Grossetestes Lehre von der Ungleichheit unendlicher Mengen und ihre frühe Rezeption ist Gegenstand des Beitrags von Neil Lewis. Wie der Verfasser deutlich macht, hat diese im lateinischen Mittelalter erstmals bei Grosseteste zu findende und von seinem Zeitgenossen Richard Rufus erstmals rezipierte Lehre ihren Vorläufer beim syrischen Mathematiker Thabit ibn Qurra, ohne dass sich ein direkter Einfluss desselben auf den Bischof von Lincoln nachweisen ließe.

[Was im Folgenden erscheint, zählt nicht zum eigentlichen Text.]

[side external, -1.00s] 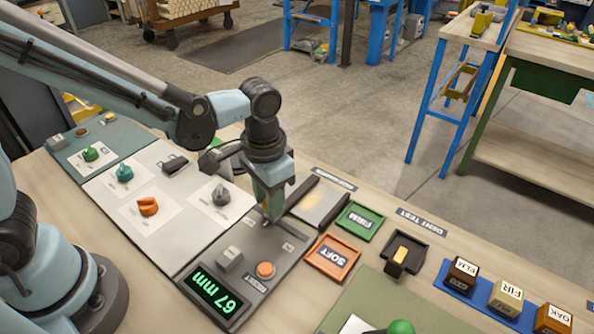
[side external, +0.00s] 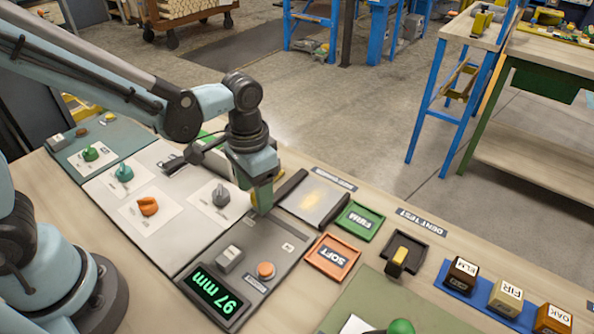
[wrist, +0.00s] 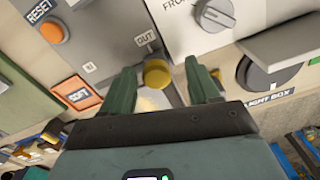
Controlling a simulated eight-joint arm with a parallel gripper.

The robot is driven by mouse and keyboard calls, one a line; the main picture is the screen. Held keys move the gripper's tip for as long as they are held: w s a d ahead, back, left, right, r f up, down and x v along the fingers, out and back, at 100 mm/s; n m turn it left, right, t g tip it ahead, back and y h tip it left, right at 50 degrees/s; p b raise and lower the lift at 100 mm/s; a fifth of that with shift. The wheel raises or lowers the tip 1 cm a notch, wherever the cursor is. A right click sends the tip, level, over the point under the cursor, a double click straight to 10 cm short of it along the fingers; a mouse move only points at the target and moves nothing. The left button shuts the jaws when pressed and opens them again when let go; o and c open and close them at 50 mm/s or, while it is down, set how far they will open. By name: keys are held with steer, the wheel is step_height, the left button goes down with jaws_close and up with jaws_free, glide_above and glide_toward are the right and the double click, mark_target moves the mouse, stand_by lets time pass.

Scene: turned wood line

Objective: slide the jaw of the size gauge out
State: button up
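The size gauge (side external: 280,238) is a dark grey panel with a green readout (side external: 213,292) that appears to show 97 mm. In the wrist view, a yellow knob (wrist: 157,74), apparently on the gauge's sliding jaw, stands near the OUT label (wrist: 147,38). My gripper (side external: 262,205) is at the far end of the panel. Its two green fingers (wrist: 160,68) are apart, one on each side of the knob, with visible gaps. My gripper hides the knob in the side view.
An orange button (side external: 265,270) and a grey block (side external: 229,258) stand on the panel. The grey-knobbed dial (side external: 221,195) is left of my gripper. The orange SOFT tray (side external: 332,256) and green FIRM tray (side external: 359,220) lie to the right.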

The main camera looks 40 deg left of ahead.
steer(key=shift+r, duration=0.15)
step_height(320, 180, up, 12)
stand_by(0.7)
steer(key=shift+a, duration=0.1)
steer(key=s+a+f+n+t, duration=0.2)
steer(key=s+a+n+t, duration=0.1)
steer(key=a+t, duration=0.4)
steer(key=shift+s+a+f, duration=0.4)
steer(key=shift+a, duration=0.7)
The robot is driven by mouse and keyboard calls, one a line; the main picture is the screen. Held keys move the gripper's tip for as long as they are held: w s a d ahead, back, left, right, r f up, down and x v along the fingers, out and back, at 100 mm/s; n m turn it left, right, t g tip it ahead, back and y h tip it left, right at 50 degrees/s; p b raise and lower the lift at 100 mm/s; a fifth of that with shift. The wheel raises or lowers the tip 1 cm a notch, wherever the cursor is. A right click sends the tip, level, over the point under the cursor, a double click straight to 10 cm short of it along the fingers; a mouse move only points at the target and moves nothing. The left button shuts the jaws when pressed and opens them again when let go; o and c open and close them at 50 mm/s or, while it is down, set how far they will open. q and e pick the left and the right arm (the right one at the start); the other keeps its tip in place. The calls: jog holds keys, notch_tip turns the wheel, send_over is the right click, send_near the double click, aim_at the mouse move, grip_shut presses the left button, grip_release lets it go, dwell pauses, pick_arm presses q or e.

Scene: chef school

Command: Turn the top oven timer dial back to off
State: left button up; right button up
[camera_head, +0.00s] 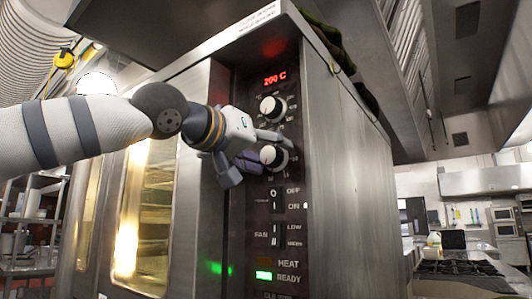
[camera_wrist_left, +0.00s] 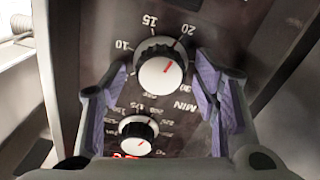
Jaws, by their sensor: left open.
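The oven's timer dial (camera_head: 273,156) is the lower of two dials on the dark control panel. In the left wrist view the timer dial (camera_wrist_left: 160,72) is a white knob with a dark rim, marked 10, 15, 20, 30 and MIN. Its red pointer line faces roughly towards 20. My left gripper (camera_head: 268,154) is open at this dial, one finger above it and one below. In the left wrist view the purple-padded fingers (camera_wrist_left: 162,78) stand either side of the knob, with visible gaps, apparently not touching. My right gripper is not in view.
A smaller temperature dial (camera_head: 272,107) sits above the timer dial, under a red display reading 200 C (camera_head: 275,78). Power and fan switches (camera_head: 276,235) lie below. A glass oven door (camera_head: 145,205) is left of the panel. A stove (camera_head: 459,272) stands far right.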

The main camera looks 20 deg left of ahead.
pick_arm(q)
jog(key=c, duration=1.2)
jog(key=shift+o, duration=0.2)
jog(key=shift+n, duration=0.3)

Der letzte Teil des Bandes steht unter dem Thema Pastoral Theology und wird mit einer umfangreichen Edition der altfranzösischen Übersetzung des Grosseteste zugeschriebenen Beichtspiegels Perambulavit Iudas von Matthias Hessenauer eröffnet. Gefolgt wird diese von einem Essay von Mark Elliott zu Grossetestes theologischer Schrift De cessatione legalium, in dem der Verfasser Grossetestes Theologie des Judentums mit derjenigen des Guillaume d'Auvergne vergleicht. Der Band schließt mit einem weiteren Beitrag von James McEvoy, in dem dieser auf die Rezeption von Grossetestes Kommentar zur Mystischen Theologie des Pseudo-Dionysius in der anonymen alemmanischen Übersetzung des weitverbreiteten De septem itineribus eternitatis des Franziskaners Rudolf von Biberach eingeht.

Der Band erweitert zweifelsohne unsere Kenntnis von Grossetestes Denken und dessen mittelalterlichem Fortleben auf vielfache Weise und stellt somit einen wertvollen Beitrag zur Erforschung dieses nach wie vor faszinierenden Gelehrten des 13. Jahrhunderts dar.